Vindicating Douglas Feith
This article is from the archive of The New York Sun before the launch of its new website in 2022. The Sun has neither altered nor updated such articles but will seek to correct any errors, mis-categorizations or other problems introduced during transfer.
The vindication of a public figure engulfed in controversy doesn’t get more dramatic than that of the former undersecretary of defense, Douglas Feith. A report by the Pentagon inspector general issued last week found that the activities by Mr. Feith’s Pentagon Policy office were all legal and the office’s officials did not mislead the Congress. The report followed years of exceptionally ad hominem attempts by the left to discredit Mr. Feith, accusing him, in effect, of an attempt to mis-lead the Congress into its war declaration. The new report from the inspector general finds that nothing Mr. Feith did broke the law. The worst the report came up with is that some slides in a power PointPresentation presented to the White House were not properly vetted and cleared by the CIA.

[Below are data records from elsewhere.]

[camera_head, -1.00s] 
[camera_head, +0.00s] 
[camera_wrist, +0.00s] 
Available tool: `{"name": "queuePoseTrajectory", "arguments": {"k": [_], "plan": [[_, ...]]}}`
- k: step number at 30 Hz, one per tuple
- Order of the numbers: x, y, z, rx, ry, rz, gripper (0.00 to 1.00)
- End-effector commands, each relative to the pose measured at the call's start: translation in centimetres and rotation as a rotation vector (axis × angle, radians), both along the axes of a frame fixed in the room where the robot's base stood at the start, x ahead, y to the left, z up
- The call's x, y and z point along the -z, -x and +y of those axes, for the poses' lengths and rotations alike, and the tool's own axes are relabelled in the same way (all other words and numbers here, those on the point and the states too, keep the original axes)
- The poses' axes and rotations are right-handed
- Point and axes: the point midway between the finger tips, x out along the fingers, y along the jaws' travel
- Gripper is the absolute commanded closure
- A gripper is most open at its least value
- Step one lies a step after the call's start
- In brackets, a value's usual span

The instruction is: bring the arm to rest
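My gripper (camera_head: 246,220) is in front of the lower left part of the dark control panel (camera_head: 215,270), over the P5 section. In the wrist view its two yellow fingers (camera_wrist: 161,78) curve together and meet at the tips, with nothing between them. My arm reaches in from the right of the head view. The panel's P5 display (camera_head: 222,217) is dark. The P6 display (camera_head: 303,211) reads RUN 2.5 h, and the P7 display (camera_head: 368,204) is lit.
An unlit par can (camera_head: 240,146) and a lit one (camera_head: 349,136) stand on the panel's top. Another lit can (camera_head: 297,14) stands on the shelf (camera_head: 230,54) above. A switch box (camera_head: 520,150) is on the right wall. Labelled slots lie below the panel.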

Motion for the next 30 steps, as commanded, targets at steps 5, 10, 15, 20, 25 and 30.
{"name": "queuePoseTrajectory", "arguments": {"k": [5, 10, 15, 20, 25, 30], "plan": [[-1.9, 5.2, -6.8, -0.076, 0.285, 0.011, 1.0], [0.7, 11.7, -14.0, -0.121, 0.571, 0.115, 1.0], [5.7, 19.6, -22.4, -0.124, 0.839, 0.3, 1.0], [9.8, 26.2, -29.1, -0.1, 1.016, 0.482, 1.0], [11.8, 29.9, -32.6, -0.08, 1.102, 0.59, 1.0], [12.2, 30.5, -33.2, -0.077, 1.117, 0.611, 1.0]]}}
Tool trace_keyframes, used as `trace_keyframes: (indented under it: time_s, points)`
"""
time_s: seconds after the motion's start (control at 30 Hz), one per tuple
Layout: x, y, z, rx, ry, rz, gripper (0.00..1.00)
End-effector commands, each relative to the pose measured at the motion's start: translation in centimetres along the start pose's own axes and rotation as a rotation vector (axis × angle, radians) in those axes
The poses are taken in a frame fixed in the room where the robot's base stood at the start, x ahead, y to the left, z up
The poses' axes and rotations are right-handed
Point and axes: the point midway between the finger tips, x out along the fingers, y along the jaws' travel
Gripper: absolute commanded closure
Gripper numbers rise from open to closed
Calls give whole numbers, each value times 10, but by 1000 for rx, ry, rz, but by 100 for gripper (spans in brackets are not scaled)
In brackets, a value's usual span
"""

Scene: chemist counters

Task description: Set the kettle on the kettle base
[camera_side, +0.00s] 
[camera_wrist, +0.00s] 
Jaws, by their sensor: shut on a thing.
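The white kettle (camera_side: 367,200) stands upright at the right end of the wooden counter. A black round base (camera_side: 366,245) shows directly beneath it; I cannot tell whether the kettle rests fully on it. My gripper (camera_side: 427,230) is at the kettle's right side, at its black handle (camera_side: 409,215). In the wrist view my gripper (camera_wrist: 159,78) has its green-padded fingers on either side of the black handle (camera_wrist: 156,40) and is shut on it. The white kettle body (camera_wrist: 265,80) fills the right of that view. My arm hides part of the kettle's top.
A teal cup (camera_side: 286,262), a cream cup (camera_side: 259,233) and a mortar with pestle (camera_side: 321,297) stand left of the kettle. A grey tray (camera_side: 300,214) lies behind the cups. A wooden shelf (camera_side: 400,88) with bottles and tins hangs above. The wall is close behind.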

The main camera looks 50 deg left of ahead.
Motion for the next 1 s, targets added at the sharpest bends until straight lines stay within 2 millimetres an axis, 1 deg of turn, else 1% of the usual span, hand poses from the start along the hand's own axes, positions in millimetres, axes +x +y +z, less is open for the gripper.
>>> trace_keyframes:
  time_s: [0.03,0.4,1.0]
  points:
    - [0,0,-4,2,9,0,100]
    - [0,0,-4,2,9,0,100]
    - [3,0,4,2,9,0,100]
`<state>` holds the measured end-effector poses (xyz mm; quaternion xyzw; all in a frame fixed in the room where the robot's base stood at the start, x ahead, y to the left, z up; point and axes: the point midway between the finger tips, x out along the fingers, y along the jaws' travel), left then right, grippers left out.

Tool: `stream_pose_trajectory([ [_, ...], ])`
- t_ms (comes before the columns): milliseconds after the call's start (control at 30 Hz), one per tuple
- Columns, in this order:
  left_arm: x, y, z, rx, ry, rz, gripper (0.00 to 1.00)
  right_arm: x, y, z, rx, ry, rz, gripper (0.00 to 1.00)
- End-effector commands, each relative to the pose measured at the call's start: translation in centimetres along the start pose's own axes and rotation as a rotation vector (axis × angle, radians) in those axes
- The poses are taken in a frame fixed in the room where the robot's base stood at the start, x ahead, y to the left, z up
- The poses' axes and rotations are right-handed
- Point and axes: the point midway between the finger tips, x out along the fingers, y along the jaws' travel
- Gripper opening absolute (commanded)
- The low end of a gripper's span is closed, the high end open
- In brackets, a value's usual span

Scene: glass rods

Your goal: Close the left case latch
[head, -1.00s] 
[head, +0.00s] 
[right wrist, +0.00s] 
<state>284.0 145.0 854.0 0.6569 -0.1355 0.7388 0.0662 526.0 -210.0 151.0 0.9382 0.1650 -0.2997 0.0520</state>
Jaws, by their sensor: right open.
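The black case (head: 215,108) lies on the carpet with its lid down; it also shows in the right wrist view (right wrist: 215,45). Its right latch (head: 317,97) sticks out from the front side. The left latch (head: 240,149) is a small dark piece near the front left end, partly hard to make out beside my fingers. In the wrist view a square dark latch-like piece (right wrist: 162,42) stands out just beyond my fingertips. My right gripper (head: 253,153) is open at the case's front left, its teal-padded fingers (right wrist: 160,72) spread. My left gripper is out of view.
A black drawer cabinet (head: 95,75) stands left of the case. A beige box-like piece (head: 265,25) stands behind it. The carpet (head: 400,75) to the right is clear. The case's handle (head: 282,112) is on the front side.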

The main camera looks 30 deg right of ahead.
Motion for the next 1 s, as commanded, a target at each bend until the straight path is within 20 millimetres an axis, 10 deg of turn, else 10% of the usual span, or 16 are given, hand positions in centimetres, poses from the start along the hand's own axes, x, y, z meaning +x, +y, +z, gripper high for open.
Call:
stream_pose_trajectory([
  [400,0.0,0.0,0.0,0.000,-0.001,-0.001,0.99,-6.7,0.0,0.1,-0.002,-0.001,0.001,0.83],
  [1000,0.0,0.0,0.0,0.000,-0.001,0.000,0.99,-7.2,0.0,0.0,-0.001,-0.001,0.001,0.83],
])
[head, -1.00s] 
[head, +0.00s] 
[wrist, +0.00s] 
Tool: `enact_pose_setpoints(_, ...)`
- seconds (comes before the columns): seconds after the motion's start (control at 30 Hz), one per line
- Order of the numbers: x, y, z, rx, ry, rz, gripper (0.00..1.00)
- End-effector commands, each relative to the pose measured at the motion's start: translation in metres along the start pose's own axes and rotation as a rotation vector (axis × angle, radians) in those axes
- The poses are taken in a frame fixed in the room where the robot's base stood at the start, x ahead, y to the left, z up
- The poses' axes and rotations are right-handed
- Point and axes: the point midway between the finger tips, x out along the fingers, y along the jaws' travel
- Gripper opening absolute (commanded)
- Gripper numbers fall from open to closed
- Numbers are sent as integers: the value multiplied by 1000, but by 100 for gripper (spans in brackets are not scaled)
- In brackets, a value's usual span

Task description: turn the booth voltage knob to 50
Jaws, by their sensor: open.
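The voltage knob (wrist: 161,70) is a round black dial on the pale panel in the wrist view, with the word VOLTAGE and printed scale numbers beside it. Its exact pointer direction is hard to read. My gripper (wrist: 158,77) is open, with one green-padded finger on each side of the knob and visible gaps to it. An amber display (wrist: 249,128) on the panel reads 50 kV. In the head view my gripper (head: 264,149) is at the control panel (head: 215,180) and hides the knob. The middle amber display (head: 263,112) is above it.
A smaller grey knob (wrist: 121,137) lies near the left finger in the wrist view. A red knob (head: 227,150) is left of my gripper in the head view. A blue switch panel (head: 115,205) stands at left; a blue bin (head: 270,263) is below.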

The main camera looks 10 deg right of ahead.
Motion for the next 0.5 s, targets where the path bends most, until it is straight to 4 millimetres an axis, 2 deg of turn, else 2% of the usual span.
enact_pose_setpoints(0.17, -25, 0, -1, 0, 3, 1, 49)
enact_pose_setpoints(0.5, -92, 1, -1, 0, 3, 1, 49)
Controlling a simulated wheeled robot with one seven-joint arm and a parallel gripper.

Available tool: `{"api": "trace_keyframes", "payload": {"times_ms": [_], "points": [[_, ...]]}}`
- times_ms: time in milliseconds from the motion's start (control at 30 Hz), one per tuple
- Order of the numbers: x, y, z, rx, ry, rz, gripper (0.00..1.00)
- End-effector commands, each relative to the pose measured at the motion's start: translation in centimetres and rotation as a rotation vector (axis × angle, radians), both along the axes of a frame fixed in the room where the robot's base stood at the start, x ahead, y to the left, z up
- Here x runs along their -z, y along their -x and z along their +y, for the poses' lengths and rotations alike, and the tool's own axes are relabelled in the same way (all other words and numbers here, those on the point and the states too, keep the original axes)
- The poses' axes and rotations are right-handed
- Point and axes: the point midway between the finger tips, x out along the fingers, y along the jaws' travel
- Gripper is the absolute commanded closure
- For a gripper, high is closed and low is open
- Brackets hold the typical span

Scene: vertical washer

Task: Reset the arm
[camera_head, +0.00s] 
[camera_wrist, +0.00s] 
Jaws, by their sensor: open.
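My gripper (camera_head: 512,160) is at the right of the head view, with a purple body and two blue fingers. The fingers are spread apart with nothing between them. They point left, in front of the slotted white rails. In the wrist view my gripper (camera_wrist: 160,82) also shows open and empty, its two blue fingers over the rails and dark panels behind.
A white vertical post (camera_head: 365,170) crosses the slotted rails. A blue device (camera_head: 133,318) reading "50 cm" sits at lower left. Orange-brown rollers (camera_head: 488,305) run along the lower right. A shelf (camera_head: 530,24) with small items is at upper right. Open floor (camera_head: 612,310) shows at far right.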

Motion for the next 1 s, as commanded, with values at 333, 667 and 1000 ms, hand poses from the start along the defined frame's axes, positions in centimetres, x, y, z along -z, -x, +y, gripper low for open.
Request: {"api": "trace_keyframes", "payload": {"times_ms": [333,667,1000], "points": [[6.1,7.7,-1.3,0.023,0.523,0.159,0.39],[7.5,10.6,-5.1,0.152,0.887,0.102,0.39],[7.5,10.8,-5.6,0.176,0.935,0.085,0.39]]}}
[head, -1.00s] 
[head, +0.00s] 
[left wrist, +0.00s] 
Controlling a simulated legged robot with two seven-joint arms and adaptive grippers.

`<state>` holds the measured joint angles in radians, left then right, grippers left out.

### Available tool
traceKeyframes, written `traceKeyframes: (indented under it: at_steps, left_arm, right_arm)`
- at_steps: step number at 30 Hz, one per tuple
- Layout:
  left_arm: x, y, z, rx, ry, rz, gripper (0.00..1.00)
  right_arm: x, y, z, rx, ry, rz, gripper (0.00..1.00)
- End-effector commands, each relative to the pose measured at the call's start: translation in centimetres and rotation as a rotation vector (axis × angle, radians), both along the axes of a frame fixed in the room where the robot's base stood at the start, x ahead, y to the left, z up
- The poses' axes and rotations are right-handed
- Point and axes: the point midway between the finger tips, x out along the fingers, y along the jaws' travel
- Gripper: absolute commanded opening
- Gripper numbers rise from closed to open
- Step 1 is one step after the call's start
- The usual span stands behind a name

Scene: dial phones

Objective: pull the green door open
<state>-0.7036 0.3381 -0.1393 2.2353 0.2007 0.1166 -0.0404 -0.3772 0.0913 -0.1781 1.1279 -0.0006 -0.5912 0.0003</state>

This seemed too much for the Washington establishment. The Washington Post on Friday issued a story attributing to the Pentagon inspector general’s report a raft of negative quotes about Mr. Feith, such as that Mr. Feith’s office produced “reporting of dubious quality or reliability” and that the office “was predisposed to finding a significant relationship between Iraq and al Qaeda.” The only hitch was that it turned out not to be true. The quotes were not from the Pentagon inspector general but from a two-and-a-half-year-old report of Mr. Feith’s (and President Bush’s) most implacable political enemies, Senator Levin, the Michigan Democrat. The Post on Saturday issued an elaborate, 248-word correction to the story.
The original Post article quoted the Pentagon inspector general as stating that Mr. Feith’s office drew on “both reliable and unreliable reporting” to produce a link between Al Qaeda and Iraq “that was much stronger than that assessed by the IC [Intelligence Community] and more in accord with the policy views of senior officials in the Administration.” But that was also from Mr. Levin’s report. The Post’s correction said that its original article “also stated that the intelligence provided by Feith’s office supported the political views of senior administration officials, a conclusion that the inspector general’s report did not draw.”
In other words, there seems to be something in the ether in Washington that just has a hard time giving Mr. Feith his due. Even the inspector general’s report seems to find fault — though nothing remotely illegal — with the notion that Mr. Feith’s office took a skeptical view of the intelligence that was being circulated through the government in advance of the war. It suggested that the criticism Mr. Feith’s office made of the intelligence community’s product was itself an intelligence activity. It’s a ridiculous suggestion. If we have learned nothing else from the history of the Iraq war it is that intelligence deserves to be criticized by policy officials, rather than blindly accepted.
Mr. Feith himself, in a statement on the latest developments, pointed out that the Commission on Weapons of Mass Destruction headed by Judge Silberman and Senator Robb specifically said that while “policymakers must be prepared to credit intelligence that doesn’t fit their preferences, no important intelligence assessment should be accepted without sharp questioning that forces the community to explain exactly how it came to that assessment and what alternatives might also be true.” Messrs. Silberman and Robb said that was “not ‘politicization'” “but ‘a necessary part of the intelligence process.” Mr. Feith’s statement said: “If the Inspector General’s opinions about appropriate criticism were followed, they would discourage policy officials from asking tough questions about the quality of CIA work.”
Which is the real nub of the whole contretemps, that, after all, takes place after a season in which the Central Intelligence Agency, in one of the greatest scandals in American history, has been working to undercut the policy of an elected administration. It’s a sweet coincidence — if it is a coincidence — that all this comes to a head as Vice President Cheney’s aide, I. Lewis Libby, is on trial in a case that at bottom arises from an effort of the administration to expose the CIA’s shenanigans. Our own view is that, even if it takes time, the truth eventually will out. Those who reacted to the frustrations of this war with personal attacks on the honest and hard-working figures who participated in the policy debates that led up to the congressional war vote will be exposed, and those, like Mr. Feith, who risked all to ask the tough questions will get their recognition, all the sweeter for having had to wait for it.